Remember Aiden Pearce's trench coat in the original Watch Dogs? People flipped out about the lead protagonist's leathers when the game was first announced back in 2012 - its subtle movement in the wind, the O-M-G textures. It was the hint that current-gen PS4 and Xbox One consoles were on their way before they were even here. Indeed, people generally flipped out more about that coat than the actual game when it arrived in 2014.

Watch Dogs 2's introduction has been different. The sequel has largely avoided the hype machine, as it was unveiled just five short months prior to its public release. It also ditches Pearce's leathers and the drab Chicago backdrop for some bright pink shorts and the sunnier, unpredictable climes of tech-landscape San Francisco. Bye, bye leathers.

Cue an African American lead, Marcus Holloway, a motley crew of hacktavists, aka Dedsec (who look like they've fallen out of a US TV show's rejects bin), and Watch Dogs 2 feels like the development team has taken the original game's hacking base, added a double dash of Mr Robot and firmly shaken it with GTA: San Andreas. Is that a cocktail for brilliance, or an ill-advised shooter of bullshit?

Let's face it, open-world games are ten a penny these days. Grand Theft Auto has ruled the roost for many years with its grandiose and often hilarious take on reality. Many have tried to emulate its success in various forms, but few have succeeded. Watch Dogs 2 is ambitious in its scope and, crucially, delivers a unique selling point: hacking.

Not only is there a huge cityscape and coastline to explore, there's also a virtual, hackable shadow of that too (pressing the right stick will bring up this view). Everyone is a target: intercept phone calls or SMS, hack bank accounts, take remote control of cars. The game plays on today's modern - and very real - fears of data and identity theft.

It then goes one step further by making mainline gas pipes hackable, resulting in giant explosions; traffic lights are manipulatable (with guaranteed traffic accidents each and every time); and much more besides when levelling-up and choosing new abilities. It is designed to be an entertaining game first and foremost, after all.
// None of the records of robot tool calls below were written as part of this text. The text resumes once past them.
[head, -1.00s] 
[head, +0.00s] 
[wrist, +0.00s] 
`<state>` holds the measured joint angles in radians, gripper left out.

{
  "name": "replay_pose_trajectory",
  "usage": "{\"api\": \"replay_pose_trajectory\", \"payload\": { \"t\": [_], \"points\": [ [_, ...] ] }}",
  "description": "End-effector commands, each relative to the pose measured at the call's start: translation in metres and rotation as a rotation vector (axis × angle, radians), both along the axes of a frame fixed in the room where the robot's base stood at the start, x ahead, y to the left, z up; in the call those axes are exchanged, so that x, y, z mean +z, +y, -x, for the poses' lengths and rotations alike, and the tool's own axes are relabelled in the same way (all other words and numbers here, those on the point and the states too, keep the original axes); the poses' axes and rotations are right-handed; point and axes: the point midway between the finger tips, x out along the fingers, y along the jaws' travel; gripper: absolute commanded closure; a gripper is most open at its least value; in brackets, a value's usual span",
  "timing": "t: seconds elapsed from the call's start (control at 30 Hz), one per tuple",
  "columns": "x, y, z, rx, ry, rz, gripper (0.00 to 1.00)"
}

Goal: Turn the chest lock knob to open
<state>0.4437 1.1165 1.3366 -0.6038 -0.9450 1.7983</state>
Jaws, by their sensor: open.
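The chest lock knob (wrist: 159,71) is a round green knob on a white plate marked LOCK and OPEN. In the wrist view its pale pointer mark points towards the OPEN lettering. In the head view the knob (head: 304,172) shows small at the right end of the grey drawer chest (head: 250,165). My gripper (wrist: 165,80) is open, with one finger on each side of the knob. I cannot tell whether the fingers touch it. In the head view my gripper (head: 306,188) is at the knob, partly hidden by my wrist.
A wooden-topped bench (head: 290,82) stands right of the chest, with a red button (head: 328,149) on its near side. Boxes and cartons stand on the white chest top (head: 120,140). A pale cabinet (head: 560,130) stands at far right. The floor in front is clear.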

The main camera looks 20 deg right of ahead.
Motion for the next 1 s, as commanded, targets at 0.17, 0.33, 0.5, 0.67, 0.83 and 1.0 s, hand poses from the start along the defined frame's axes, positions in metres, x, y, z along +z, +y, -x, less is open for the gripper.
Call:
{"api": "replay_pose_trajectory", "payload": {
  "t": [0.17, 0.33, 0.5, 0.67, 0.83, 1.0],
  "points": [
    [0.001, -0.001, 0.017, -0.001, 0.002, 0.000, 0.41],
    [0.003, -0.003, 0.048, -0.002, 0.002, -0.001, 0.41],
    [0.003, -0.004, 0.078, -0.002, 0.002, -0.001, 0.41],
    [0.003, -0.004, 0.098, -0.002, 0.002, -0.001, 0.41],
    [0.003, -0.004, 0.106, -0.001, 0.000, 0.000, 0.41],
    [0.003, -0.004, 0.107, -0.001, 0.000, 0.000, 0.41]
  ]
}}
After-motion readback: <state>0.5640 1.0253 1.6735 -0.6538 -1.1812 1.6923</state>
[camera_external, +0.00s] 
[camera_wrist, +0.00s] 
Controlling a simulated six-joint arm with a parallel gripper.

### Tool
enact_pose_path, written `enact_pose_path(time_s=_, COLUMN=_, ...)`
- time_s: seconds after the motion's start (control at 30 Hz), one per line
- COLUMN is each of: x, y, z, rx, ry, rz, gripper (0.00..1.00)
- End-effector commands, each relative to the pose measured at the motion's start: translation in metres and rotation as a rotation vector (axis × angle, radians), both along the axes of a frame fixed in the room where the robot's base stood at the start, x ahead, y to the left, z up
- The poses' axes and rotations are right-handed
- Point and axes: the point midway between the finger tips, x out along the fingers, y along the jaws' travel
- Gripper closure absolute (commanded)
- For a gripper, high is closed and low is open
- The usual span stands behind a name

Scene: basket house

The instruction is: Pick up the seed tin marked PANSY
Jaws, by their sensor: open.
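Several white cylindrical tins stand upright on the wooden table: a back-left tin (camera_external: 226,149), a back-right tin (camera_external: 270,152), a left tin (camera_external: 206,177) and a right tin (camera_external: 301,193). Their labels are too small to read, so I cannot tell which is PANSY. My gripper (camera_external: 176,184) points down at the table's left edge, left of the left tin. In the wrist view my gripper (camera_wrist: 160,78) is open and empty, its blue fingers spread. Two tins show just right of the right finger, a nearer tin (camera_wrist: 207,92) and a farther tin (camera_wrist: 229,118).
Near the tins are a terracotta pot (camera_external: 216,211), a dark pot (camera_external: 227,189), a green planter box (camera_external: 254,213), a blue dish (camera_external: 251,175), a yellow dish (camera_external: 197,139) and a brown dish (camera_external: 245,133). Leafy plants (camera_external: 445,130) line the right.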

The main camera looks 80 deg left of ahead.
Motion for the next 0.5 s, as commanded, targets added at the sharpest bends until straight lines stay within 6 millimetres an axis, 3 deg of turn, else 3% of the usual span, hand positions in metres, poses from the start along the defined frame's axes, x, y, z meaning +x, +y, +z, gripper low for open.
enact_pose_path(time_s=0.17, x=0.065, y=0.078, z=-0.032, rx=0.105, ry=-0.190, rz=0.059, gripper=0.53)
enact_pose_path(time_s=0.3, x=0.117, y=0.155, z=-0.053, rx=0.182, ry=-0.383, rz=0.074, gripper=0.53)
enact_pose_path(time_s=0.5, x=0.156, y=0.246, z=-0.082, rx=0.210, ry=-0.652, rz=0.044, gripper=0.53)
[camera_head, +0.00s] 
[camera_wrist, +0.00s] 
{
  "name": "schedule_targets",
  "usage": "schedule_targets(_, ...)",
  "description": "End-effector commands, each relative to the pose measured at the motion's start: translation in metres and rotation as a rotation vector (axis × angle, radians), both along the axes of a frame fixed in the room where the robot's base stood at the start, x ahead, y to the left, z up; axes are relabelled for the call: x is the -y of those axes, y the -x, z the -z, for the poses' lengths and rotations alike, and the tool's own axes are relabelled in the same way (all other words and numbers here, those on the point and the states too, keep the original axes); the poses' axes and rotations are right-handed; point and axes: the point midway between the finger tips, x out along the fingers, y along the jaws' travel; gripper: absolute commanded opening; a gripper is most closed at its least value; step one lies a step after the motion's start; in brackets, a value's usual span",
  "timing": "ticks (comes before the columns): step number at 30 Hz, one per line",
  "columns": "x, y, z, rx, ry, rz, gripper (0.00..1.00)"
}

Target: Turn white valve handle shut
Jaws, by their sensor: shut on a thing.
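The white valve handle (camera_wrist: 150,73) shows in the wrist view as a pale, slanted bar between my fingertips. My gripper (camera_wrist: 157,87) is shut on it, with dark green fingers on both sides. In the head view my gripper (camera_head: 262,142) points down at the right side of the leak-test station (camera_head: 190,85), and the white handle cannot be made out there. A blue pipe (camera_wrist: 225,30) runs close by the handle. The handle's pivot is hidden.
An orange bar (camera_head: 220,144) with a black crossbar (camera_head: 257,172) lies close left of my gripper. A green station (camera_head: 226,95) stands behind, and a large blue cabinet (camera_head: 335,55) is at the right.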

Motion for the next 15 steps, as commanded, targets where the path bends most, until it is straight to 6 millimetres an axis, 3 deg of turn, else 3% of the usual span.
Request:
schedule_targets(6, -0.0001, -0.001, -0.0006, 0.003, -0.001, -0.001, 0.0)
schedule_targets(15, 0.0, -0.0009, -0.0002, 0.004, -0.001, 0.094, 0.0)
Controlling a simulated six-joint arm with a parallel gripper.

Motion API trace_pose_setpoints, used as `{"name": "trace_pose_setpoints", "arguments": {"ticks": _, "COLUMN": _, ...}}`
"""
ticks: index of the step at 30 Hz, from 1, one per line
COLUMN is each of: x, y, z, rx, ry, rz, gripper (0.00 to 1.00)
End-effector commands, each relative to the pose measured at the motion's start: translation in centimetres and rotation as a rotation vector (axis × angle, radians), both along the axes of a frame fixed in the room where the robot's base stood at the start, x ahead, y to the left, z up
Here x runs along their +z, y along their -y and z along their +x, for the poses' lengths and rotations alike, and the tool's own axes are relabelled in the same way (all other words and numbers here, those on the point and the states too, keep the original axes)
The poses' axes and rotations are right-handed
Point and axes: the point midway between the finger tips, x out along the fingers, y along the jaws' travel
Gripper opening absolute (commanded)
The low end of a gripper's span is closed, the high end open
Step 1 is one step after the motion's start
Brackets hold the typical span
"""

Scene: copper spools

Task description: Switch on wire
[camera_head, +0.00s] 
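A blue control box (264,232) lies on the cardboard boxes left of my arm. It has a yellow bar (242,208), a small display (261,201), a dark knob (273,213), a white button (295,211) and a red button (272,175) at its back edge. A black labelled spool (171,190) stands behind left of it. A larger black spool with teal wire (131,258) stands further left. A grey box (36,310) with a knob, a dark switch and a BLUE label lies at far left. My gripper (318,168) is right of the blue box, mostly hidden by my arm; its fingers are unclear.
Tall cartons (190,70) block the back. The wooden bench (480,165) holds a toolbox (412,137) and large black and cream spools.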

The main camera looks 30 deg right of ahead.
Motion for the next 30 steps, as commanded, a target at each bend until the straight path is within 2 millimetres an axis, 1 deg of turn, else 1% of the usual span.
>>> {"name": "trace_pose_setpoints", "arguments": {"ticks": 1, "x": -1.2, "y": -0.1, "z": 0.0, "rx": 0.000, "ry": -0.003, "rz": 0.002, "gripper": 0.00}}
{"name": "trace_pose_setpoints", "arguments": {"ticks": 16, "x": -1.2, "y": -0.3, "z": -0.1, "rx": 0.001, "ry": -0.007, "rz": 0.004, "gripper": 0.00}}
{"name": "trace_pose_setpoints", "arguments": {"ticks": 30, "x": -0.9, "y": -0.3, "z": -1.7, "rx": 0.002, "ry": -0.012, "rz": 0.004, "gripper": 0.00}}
In among all this fun and chaos there's a storyline of sorts. Holloway is introduced when infiltrating ctOS headquarters - the company that has an international database of citizens and which monitors the world; it's a play on Facebook meets the FBI - to delete his online profile as a big up-yours to the Blume Corporation. It's all orchestrated by Dedsec, the hacker collective that shares more than a passing resemblance to Mr Robot's fsociety.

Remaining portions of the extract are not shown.